• _Exercise instructions_
Copy every line from the material below that holds "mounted".

• _Material shown_
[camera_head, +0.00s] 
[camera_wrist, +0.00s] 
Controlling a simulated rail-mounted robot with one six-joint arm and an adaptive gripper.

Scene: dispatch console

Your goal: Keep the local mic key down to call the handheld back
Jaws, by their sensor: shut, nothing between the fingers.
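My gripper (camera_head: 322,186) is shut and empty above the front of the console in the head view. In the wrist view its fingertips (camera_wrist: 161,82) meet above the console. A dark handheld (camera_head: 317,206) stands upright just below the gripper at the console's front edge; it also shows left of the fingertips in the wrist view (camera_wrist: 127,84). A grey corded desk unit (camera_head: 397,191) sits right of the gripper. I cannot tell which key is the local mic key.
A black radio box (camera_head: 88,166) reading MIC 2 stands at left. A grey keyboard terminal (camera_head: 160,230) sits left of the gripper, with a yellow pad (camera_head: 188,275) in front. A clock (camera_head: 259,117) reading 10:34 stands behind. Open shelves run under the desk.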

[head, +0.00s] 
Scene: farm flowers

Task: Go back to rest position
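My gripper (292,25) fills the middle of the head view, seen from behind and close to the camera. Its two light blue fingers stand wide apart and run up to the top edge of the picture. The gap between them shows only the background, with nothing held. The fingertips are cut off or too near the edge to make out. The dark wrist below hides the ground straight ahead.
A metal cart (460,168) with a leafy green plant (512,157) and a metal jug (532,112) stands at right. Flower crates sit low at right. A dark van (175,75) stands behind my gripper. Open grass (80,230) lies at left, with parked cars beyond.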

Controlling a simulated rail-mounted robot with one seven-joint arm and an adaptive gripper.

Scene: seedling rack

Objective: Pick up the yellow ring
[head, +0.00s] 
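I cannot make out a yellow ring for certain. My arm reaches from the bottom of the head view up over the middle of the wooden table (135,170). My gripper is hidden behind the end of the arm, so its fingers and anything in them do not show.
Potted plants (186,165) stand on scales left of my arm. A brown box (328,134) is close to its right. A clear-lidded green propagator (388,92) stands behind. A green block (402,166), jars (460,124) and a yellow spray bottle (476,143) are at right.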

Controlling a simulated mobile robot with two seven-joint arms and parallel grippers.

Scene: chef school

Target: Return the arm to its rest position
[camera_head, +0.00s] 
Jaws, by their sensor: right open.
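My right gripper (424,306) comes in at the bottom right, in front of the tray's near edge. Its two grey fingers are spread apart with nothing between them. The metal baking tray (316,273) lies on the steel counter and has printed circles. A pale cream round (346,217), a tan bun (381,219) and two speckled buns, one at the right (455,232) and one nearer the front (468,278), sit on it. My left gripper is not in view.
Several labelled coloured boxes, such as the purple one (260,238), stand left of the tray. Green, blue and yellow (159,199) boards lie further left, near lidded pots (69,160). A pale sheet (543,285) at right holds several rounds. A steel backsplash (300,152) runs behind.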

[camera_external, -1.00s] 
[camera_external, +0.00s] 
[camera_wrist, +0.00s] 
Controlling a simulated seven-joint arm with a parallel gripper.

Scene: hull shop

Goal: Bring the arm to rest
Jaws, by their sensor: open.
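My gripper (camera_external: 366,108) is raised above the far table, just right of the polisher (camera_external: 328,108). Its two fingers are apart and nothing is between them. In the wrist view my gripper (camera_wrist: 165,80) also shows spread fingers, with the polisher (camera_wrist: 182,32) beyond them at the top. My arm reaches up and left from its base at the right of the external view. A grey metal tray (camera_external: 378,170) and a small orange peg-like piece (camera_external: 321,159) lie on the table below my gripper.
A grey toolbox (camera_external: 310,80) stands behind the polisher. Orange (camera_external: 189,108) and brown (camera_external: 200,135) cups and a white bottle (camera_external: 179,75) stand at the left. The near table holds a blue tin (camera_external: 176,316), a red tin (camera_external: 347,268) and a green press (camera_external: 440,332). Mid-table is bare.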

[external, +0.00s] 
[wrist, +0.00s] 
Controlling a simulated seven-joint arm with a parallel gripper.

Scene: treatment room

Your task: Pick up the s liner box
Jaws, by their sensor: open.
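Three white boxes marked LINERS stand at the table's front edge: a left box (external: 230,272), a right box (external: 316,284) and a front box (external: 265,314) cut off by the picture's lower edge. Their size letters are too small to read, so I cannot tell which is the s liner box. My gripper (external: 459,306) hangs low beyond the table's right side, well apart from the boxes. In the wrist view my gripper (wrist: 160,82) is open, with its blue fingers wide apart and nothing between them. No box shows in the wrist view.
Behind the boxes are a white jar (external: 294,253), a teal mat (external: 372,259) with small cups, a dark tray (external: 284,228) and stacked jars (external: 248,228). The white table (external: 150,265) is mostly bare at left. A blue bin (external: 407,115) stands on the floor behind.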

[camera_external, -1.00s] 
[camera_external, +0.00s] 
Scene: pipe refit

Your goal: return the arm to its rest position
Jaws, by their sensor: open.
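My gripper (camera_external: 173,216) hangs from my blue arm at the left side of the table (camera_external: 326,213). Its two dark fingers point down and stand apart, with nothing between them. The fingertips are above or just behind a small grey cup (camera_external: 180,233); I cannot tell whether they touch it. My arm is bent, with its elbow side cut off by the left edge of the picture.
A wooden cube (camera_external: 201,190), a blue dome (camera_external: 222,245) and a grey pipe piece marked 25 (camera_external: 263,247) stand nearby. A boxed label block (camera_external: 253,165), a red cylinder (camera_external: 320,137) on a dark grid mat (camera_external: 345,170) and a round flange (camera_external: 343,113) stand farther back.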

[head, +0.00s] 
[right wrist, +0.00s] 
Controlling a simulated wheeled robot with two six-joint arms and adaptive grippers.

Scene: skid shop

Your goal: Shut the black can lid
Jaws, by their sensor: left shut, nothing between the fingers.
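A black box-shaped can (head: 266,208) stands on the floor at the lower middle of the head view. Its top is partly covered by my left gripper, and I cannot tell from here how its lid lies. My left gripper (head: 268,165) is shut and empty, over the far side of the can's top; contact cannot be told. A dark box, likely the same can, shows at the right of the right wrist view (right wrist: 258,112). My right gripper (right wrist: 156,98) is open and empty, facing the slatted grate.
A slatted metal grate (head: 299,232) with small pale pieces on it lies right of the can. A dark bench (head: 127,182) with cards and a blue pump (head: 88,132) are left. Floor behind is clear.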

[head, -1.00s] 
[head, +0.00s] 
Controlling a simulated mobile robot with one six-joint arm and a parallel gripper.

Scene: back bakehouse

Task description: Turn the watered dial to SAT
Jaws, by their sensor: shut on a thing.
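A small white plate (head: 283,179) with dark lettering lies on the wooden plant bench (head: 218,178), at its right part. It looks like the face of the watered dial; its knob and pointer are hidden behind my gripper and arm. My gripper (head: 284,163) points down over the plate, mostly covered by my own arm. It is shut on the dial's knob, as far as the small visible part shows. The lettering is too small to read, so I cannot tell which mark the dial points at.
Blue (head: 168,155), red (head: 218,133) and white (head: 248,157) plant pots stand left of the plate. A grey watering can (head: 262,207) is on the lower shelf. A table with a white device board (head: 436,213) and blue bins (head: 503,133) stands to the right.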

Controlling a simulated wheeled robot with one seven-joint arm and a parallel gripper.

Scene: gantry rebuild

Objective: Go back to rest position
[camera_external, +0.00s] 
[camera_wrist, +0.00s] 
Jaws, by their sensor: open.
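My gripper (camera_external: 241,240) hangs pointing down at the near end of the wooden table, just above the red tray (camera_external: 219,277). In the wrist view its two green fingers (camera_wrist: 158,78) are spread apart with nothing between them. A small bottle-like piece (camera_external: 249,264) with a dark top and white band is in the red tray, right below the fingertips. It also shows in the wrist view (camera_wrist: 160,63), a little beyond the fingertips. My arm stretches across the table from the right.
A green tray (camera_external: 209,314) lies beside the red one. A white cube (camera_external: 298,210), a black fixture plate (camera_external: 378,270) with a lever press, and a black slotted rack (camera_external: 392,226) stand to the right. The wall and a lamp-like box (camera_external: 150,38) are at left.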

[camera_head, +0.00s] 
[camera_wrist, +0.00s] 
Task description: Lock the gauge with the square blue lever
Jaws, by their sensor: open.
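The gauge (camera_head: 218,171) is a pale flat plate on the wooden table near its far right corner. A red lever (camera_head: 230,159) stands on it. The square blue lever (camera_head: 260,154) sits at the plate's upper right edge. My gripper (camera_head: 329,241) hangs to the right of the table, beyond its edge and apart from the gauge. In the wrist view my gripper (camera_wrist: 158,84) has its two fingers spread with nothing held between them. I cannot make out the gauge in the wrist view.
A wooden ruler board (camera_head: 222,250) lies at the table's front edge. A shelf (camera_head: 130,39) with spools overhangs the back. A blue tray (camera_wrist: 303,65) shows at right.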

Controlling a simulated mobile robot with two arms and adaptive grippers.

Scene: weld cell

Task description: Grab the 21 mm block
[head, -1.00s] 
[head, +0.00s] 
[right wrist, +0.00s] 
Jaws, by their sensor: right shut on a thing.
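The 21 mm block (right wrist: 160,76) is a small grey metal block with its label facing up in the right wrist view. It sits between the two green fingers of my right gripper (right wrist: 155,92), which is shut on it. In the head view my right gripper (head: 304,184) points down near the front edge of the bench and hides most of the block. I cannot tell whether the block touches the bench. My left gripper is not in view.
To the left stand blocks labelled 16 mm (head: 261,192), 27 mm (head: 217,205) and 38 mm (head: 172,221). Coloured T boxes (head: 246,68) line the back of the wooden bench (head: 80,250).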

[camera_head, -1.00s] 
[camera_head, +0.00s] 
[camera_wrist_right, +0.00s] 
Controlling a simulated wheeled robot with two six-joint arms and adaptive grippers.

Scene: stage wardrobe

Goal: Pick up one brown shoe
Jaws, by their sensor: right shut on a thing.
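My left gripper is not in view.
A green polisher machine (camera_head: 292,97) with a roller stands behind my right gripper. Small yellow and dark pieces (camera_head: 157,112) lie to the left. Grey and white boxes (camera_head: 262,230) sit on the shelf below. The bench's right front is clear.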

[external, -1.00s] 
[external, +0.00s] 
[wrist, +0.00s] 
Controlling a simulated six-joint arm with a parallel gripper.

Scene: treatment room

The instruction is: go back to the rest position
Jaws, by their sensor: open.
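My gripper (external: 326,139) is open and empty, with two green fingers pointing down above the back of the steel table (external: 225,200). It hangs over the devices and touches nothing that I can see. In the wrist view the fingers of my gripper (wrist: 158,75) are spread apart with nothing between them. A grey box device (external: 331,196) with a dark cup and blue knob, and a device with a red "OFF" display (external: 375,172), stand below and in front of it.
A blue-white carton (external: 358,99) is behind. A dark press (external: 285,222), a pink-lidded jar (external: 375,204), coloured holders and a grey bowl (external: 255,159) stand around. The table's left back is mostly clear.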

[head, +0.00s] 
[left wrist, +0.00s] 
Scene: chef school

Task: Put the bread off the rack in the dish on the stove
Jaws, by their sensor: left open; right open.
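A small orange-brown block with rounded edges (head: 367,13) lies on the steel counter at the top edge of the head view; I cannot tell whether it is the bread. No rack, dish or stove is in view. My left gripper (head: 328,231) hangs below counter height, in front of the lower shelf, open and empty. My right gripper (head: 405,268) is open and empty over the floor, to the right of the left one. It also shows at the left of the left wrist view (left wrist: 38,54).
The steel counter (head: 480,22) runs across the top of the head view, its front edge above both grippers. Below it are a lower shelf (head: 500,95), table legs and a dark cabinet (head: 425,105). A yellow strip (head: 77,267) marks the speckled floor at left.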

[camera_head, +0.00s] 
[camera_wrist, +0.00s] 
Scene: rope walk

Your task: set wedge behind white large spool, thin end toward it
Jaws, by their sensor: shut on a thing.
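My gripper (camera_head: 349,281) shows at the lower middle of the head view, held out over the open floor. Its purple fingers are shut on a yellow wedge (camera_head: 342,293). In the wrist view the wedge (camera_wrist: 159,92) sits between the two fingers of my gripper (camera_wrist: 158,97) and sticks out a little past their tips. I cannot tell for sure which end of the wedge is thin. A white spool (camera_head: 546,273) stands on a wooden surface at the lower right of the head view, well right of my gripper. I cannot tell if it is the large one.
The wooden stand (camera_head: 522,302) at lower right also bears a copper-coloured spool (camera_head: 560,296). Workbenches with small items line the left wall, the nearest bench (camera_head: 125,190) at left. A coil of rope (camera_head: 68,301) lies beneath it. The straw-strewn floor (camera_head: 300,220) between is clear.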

• _Result_
Controlling a simulated rail-mounted robot with one six-joint arm and an adaptive gripper.
Controlling a simulated rail-mounted robot with one seven-joint arm and an adaptive gripper.

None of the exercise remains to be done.